We got no parcels; so the joy of expectation was eliminated. We did not know how long we were in for, so we could not even have the satisfaction of seeing the days pa.s.s, and knowing we were nearing the end! We had no books or papers; even the "Continental Times" was denied us! We got the same food as they had in the prison-camp, and we had a mattress to sleep on, and two blankets.
So far as physical needs were concerned, we were as well off as any of the fellows, but the mental stagnation was calculated, with real German scientific reasoning, to break us down to the place where we could not think for ourselves. They would break down our initiative, they thought, and then we should do as they told us. As usual in dealing with spiritual forces, they were wrong!

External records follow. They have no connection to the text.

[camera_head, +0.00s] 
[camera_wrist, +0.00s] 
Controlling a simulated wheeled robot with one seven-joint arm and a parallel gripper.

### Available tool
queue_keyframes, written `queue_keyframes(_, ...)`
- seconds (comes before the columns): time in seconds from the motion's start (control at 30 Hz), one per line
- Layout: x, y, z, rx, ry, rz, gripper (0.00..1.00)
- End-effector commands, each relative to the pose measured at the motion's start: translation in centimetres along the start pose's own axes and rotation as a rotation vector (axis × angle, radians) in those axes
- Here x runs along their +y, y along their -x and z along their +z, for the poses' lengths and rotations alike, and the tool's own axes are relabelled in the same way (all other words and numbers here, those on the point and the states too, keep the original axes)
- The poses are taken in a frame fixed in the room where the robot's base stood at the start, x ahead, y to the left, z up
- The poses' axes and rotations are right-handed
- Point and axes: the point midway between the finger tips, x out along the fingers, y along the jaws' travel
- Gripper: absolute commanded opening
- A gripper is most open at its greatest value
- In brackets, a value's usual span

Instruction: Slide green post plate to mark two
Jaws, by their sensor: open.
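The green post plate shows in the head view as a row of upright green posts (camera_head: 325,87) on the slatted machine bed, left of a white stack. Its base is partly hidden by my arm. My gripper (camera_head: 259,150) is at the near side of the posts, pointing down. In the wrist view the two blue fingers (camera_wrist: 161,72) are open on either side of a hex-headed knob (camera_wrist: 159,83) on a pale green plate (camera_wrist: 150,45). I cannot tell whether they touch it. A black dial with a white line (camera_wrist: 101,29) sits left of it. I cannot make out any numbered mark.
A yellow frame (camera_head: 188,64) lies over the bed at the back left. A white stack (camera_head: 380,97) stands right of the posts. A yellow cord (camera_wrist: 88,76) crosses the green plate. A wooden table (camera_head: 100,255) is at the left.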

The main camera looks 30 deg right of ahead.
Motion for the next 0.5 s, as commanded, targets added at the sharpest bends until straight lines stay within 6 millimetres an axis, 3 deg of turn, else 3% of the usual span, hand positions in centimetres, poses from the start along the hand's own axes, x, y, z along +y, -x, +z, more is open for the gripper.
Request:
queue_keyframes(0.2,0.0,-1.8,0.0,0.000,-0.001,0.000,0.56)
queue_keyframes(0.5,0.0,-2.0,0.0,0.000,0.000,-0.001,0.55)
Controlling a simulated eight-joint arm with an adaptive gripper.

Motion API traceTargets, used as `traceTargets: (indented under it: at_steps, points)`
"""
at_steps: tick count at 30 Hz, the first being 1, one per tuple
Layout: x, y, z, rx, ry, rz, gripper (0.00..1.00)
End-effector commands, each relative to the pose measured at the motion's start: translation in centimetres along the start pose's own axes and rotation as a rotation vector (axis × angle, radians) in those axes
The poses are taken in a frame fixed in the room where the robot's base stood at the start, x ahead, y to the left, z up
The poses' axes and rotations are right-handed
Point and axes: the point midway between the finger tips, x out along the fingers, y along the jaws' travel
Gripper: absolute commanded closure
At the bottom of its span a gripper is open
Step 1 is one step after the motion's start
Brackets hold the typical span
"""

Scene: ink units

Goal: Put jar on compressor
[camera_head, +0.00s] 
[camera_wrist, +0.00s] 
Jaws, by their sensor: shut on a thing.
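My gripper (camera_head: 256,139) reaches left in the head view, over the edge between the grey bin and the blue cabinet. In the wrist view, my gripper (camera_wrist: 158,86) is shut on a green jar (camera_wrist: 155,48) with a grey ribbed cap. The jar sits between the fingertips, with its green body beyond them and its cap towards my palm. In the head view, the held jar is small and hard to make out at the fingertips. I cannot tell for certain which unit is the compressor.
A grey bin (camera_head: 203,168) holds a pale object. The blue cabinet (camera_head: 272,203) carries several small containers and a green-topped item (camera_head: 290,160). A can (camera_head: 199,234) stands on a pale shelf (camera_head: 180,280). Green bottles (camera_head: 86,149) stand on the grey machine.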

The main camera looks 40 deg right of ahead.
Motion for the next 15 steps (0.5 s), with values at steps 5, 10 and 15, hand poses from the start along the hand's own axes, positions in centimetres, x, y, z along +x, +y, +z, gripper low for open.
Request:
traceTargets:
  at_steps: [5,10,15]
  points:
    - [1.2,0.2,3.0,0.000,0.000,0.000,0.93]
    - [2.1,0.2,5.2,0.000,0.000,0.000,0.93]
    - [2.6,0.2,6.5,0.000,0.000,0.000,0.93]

In the morning we swept the floor of the hut, and spread up our beds and had our breakfast. Then we sat on stools for an indefinite period, during which time we were not supposed to speak or move. It was the duty of the guards to see that we obeyed these rules. It is a mean way to treat a human being, but it sent us straight back upon our own mental resources, and I thought things out that I had never thought about before. Little incidents of my childhood came back to me with new significance and with a new meaning, and life grew richer and sweeter to me, for I got a longer view of it.
It had never occurred to me, any more than it does to the average Canadian boy, to be thankful for his heritage of liberty, of free speech, of decency. It has all come easy to us, and we have taken all the apples which Fortune has thrown into our laps, without thinking.
But in those long hours in the Strafe-Barrack I thought of these things: I thought of my father and mother... of the good times we had at home... of the sweet influences of a happy childhood, and the inestimable joy of belonging to a country that stands for fair play and fair dealing, where the coward and the bully are despised, and the honest and brave and gentle are exalted.